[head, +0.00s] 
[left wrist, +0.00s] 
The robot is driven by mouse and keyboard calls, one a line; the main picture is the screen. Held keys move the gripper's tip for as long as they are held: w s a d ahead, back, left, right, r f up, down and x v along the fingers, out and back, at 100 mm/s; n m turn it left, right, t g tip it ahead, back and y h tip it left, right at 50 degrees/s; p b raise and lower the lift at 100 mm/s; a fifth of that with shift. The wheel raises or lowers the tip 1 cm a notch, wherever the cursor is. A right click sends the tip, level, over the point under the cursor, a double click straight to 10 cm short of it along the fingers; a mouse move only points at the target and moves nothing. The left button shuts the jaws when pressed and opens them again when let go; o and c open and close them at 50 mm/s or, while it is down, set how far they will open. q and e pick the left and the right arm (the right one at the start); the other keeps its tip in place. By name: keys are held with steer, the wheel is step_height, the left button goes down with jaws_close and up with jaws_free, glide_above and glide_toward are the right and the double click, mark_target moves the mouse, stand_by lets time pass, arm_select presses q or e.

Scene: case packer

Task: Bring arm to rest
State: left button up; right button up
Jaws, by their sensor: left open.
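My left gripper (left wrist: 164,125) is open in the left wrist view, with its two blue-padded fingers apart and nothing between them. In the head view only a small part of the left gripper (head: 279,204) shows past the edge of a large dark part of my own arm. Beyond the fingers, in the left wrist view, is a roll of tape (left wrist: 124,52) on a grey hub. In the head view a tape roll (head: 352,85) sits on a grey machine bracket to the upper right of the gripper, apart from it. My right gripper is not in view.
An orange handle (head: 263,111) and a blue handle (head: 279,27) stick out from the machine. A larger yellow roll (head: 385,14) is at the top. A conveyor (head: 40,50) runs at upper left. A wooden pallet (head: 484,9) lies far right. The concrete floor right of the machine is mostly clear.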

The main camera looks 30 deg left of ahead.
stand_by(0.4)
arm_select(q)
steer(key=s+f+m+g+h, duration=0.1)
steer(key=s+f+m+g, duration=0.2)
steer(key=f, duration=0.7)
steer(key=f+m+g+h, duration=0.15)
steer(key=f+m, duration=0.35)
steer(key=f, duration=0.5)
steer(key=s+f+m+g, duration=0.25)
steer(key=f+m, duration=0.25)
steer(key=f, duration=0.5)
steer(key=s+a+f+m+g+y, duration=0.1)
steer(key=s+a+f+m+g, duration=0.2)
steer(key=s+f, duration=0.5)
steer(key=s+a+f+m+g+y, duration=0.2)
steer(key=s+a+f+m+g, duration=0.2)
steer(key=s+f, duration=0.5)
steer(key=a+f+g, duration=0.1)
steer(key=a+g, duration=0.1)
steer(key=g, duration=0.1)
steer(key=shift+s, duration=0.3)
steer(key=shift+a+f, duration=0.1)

****

> _Task instructions_: Check each line above for the word "button" and say how many have it, with nothing else.

> _Correct result_: 2